Economists have long taught that there is a tradeoff between efficiency and equity - that is, between making a bigger pie and dividing it more fairly. This idea is what makes our current predicament so puzzling: today we are faced with both a stagnating economy and sky-high inequality. Both problems have many causes, but Brink Lindsey and Steven M. Teles argue that one cause-state action to entrench privilege by subverting market competition - is common to both. When the state assumes this role, the tradeoff between equity and efficiency no longer holds.

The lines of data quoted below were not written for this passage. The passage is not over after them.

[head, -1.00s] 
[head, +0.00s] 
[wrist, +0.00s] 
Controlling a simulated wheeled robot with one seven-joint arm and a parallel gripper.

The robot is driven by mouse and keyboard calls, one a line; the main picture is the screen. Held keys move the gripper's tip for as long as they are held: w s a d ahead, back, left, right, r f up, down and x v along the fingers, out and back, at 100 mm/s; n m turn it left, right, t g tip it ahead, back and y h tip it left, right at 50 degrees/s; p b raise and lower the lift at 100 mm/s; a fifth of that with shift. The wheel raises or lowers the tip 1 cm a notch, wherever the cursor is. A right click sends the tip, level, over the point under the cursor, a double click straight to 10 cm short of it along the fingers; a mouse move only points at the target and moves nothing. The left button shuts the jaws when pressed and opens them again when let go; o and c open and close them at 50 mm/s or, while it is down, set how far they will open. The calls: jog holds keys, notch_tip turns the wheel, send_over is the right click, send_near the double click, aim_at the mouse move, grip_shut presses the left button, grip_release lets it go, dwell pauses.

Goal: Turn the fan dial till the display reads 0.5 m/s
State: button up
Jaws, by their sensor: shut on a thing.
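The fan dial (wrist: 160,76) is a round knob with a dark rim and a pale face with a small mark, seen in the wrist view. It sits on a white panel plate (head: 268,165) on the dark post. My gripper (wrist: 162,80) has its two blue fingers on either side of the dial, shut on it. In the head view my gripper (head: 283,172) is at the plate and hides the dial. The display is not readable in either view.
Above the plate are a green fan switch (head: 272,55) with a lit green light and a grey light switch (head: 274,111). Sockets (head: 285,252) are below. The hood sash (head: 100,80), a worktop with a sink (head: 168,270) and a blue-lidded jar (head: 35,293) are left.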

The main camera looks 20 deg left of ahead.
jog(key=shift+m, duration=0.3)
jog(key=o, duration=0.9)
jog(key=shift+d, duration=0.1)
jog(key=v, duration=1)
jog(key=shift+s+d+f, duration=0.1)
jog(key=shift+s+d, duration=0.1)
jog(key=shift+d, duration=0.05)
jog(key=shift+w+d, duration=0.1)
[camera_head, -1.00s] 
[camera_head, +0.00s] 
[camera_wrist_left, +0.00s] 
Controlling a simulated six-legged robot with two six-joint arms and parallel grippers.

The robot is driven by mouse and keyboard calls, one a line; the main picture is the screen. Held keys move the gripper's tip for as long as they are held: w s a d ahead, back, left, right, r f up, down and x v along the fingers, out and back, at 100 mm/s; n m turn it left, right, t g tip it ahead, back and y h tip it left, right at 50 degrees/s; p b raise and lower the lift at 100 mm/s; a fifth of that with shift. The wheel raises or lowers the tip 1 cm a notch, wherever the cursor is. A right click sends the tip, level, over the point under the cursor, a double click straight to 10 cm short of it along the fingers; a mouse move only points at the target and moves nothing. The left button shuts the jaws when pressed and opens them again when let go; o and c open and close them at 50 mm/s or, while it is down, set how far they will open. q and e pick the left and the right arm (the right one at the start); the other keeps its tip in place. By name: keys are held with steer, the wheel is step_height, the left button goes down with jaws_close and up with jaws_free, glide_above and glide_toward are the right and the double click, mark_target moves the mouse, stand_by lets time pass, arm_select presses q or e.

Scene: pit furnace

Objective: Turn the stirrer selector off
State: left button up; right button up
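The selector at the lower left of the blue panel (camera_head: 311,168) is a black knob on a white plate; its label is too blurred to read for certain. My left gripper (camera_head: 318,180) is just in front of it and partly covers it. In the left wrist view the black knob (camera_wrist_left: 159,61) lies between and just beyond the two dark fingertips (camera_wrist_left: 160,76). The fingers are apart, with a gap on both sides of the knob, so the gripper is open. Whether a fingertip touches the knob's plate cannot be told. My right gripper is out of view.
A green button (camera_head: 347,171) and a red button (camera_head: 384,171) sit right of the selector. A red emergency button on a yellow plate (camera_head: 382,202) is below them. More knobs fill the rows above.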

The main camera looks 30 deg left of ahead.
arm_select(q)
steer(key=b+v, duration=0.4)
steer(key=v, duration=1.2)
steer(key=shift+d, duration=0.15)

Over the past 40 years or so, important new regulatory barriers have shielded the powerful and privileged from the rigors of competition, thereby inflating their incomes - sometimes to an extravagant degree. Lindsey and Teles document in detail four of the most important examples: subsidies for the financial sector's excessive risk taking, excessive protection of copyrights and patents, protection of incumbent businesses through occupational licensing, and the "Not In My Back Yard" (NIMBY)-led escalation of land use controls.
Freeing the economy from regressive regulatory capture will be difficult. Lindsey and Teles are realistic about the chances for reform, but they offer a set of promising strategies to improve democratic deliberation and open pathways for meaningful policy change. A powerful and original interpretation of the forces driving inequality and stagnation, The Captured Economy will be necessary reading for anyone concerned about America's mounting economic problems and the social tensions they are sparking.